At church recently, a lady shared a testimony of God working in her family’s lives. She told us that her husband had lost his job the previous day. He had been at the company for 11 years, and the news was completely unexpected.
She then shared Deuteronomy 2:1-3, which was in her devotional the same morning they received the news. In this passage, the Israelites had been wandering in the wilderness but God now told them to “turn north” (v. 3). Even though this verse was specific to the Israelites’ situation, it assured her family that God would direct them, just as He directed the wandering Israelites. It was time for her husband to “turn north,” or start down a new path, after years of working for the same company. They shared how at peace they felt, in the midst of a time that most would consider hectic, stressful, and worrisome.
This family’s testimony really stood out to me. Many of us believe that God is in control—at least to some extent. But here I saw evidence of a family acting like they believed God was in control. This unexpected news could have shaken their confidence, faith, and patience, but instead, it drew them into God’s promise of direction. It was encouraging to see them not get lured into worry and doubt, but to rest in the peace of God’s provision.
Paul writes about this kind of peace in his letter to the Philippians. He says that the peace of God transcends all understanding (Philippians 4:7). We can have peace in times where having peace does not make sense.
When the world talks of peace, it’s circumstantial. If there is a lack of conflict, or freedom from violence, then the world says there is peace.
But God’s peace sustains us through all circumstances. The Greek word for “peace” in Philippians 4:7, “eirene” can be understood as the peace of mind that arises from reconciliation with God. This makes me think about how, as a child of God, I am reconciled to my heavenly Father. Because of that, I can pray and present my requests to Him. When I do that with thanksgiving, the peace of God guards my heart and mind (vv. 6-7). This nearness to God allows me to experience a true, deep sense of peace—whether in comfort or hardship.

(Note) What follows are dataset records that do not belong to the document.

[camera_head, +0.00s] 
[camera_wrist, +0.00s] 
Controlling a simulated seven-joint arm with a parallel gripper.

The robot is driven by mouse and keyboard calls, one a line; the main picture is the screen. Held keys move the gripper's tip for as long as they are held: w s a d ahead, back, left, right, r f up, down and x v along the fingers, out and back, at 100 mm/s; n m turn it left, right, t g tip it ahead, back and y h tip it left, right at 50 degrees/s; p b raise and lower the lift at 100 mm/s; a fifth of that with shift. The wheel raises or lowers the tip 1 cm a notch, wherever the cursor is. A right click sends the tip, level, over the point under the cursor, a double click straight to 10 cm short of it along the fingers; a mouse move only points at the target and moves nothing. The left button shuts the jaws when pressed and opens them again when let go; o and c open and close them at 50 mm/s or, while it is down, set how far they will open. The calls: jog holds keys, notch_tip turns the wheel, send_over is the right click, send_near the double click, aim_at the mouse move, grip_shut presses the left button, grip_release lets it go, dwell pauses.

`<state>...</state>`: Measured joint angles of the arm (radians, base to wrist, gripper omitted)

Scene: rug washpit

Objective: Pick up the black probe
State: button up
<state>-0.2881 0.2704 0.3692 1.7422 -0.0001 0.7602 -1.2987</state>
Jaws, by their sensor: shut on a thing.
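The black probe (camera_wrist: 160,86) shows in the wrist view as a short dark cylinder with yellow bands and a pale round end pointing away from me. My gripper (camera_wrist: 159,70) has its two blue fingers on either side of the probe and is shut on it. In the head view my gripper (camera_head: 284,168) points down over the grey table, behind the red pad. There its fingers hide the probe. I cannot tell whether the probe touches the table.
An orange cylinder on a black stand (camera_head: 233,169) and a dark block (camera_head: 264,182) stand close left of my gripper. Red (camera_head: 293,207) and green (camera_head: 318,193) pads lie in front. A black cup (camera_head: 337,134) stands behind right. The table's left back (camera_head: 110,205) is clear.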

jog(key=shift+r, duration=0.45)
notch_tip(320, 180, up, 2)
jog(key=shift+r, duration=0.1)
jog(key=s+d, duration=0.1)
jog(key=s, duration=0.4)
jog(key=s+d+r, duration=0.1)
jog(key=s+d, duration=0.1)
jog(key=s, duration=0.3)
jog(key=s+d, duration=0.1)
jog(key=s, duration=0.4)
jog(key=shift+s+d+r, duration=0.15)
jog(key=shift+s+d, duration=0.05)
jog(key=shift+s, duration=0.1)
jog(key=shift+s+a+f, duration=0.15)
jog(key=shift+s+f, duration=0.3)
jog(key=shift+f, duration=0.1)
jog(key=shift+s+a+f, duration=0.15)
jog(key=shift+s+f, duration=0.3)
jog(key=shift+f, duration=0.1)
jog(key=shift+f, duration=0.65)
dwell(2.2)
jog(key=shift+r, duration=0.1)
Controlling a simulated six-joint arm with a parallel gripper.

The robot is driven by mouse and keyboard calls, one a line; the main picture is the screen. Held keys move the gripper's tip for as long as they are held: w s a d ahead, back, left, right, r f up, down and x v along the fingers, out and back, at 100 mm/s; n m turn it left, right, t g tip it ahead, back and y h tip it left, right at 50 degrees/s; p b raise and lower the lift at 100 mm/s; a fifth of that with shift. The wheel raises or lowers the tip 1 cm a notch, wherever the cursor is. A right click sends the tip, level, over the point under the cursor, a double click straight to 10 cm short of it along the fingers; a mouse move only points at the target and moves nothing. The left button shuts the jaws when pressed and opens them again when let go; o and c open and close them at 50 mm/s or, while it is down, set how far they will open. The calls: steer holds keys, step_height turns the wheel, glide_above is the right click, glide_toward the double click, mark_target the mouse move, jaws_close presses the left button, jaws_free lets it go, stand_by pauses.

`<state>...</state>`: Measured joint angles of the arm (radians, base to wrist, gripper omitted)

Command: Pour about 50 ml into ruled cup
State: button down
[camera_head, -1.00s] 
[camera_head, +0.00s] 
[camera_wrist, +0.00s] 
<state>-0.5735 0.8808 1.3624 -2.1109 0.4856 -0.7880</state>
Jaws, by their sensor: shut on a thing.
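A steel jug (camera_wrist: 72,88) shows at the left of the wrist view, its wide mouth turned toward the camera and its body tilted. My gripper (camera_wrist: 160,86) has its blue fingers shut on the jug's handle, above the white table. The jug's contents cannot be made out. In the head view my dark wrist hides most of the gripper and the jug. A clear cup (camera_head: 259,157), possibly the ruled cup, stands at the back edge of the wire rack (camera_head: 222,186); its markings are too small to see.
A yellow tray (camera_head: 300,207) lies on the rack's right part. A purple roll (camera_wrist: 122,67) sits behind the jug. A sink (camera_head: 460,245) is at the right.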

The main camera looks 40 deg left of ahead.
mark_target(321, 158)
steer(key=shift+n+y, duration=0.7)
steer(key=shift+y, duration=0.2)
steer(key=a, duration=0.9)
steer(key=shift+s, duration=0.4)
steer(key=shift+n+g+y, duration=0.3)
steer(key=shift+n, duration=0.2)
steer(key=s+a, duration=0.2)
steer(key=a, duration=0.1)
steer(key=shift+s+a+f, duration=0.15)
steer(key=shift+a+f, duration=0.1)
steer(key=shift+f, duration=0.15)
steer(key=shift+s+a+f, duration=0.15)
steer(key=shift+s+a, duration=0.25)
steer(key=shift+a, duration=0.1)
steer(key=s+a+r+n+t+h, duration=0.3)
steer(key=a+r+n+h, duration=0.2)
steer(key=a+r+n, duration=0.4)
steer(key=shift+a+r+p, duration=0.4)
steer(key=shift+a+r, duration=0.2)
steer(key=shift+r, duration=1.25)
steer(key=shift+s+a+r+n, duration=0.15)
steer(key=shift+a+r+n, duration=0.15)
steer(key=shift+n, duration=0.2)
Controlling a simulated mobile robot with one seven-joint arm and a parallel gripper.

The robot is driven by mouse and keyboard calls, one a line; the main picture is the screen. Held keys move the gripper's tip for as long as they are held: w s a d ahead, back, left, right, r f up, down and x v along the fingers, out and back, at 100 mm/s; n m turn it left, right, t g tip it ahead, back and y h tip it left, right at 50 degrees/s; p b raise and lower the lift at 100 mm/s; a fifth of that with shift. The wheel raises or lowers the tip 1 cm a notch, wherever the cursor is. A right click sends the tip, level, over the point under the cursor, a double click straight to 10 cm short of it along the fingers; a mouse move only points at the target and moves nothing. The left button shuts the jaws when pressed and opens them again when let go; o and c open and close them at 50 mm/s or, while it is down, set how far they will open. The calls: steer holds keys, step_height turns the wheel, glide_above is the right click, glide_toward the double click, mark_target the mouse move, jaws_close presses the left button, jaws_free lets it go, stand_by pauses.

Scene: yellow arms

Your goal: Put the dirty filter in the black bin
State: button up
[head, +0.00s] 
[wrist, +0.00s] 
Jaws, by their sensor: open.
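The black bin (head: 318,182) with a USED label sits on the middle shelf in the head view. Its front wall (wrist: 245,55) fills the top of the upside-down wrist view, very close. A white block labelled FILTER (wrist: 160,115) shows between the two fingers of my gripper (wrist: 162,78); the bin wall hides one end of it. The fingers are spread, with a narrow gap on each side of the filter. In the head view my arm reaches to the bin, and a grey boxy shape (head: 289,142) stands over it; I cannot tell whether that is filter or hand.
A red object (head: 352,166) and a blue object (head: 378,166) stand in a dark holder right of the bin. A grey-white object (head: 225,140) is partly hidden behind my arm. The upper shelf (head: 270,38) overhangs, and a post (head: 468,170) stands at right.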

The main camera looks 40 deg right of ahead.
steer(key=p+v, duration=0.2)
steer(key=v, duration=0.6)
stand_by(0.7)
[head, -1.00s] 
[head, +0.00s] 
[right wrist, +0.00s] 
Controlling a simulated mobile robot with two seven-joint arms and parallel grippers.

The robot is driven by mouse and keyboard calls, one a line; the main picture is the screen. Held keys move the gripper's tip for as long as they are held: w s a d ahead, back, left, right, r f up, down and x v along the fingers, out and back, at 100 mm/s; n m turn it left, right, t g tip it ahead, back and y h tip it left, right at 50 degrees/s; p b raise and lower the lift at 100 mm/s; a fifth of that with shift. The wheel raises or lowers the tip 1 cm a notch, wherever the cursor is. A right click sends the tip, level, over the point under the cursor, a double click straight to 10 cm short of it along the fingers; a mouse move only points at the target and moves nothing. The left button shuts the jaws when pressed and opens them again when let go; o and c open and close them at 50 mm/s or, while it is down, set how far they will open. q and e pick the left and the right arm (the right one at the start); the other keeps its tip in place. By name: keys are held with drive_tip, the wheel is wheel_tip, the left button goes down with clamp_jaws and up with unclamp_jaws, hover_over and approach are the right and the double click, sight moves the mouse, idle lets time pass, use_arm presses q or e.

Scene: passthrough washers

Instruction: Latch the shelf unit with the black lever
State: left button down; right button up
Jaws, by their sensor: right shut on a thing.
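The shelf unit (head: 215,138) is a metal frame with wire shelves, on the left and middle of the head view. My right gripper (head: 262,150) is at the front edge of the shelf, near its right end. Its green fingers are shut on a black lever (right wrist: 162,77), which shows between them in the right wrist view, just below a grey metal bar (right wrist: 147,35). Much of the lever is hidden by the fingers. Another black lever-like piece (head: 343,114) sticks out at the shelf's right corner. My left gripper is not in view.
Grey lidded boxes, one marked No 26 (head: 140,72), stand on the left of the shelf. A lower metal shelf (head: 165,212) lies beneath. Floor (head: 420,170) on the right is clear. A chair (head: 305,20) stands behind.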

And so, this is the truth that I hold to. As decades of tension in familial relationships surface and leave me emotionally exhausted, as my church works towards Christ-focused unity, and as my nation’s political climate grows increasingly hostile. . . I consciously remind myself to keep my eyes on God and His faithfulness instead of the daunting circumstances around me.
Because I know that the only way any of us could face life’s opposition and overcome it, is if we rely on the peace of God to guard our hearts and minds in Christ Jesus (v. 7). The peace of God keeps life’s challenges from paralyzing us. God’s peace doesn’t make our problems go away, but it helps us keep our perspective focused on God, which provides hope for endurance.
God knows the difficulties that we will face, and He equips us for them. God provides for us. He protects us. He shields us. And He loves us. Even when we might be tempted to doubt that God is doing any of those things in our lives, we can read of His faithfulness to His people throughout His Word, and know that He is working behind the scenes. We can wait for Him with confidence and peace that His timing is always perfect.
—By Q Jackson, USA
Questions for reflection
- Think of a recent time when you felt overwhelmed by life’s circumstances. Looking back, can you identify how God brought you through it? How can this encourage you when you face future trials?
- What does it mean for peace to “guard your heart and mind in Christ Jesus”?
- Think of someone you know who is struggling. How can you introduce them to the perfect peace that God offers?